I, too, am caught between parents and in-laws of opposite political views. Fortunately, they never see each other, I keep my mouth shut, and my husband is like play dough in the hands of a preschooler... He aligns himself to whichever party is currently being discussed.

Tell Jared it's your patriotic duty to watch american idol and vote in place of the thousands of Americans, like myself, who are not fortunate enough to get that channel on our bunny ears.

Grandma said...

on Idol you see that your vote counts!

Sarah said...

Hilarious! I don't have in laws to contend with, but everyone in my family is hard core Republican, and I'm the lone bleeding heart Democrat. They like to send me forwards about tax cuts and imigration - I like to go to rallys and wear political t-shirts. Politics can be fun, and I'm going to take pointers on how to win arguments. Thanks for pointing that out!

Leisha said...

I see you learned much from those political debates...taking notes for next domestic debate with spouse! Well done!

chattypatra said...

No way in heck am I going to miss American Idol for a political debate. That's what post-debate commentary by the experts is for; finding out all the stupid things that were said by the "sincere" candidates.

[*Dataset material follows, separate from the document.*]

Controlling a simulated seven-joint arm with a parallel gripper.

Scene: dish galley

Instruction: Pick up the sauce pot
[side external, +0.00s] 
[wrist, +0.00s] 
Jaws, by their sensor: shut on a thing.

More than 80% of qualified voters actually go to the polls in PR, so I grew up with a serious political responsibility indoctrination. However, I soon wised up and learned to vote for the least evil candidate, and not whole party platforms/ballots.

Jared needs a job - pronto! In the meantime, you deserve a medal.

Vote for Amy! She can outrun all the terrorists!

Sue said...

Bwa ha ha ha

P.S. I tagged you.

J~Mom said...

And then there's me. I'm like, "Mmmmmm..I'm voting for the brown hooker boots. Those ballet flats make her calves look really fat even though they're TOTALLY NOT!"

That was hilarious! I am so with you on that!!!!!!

Anonymous said...

I agree. Amy for president. At least everyone would be smiling and laughing! :) Hehe

Anonymous said...

hi amy its your cousin kaylie!!! Me and my mom love your blog!!! It is so flippin funny!! were watchin the puppy bowl and boomers eating puzzle pieces from a puzzle i assured everybody i would not loose any pieces.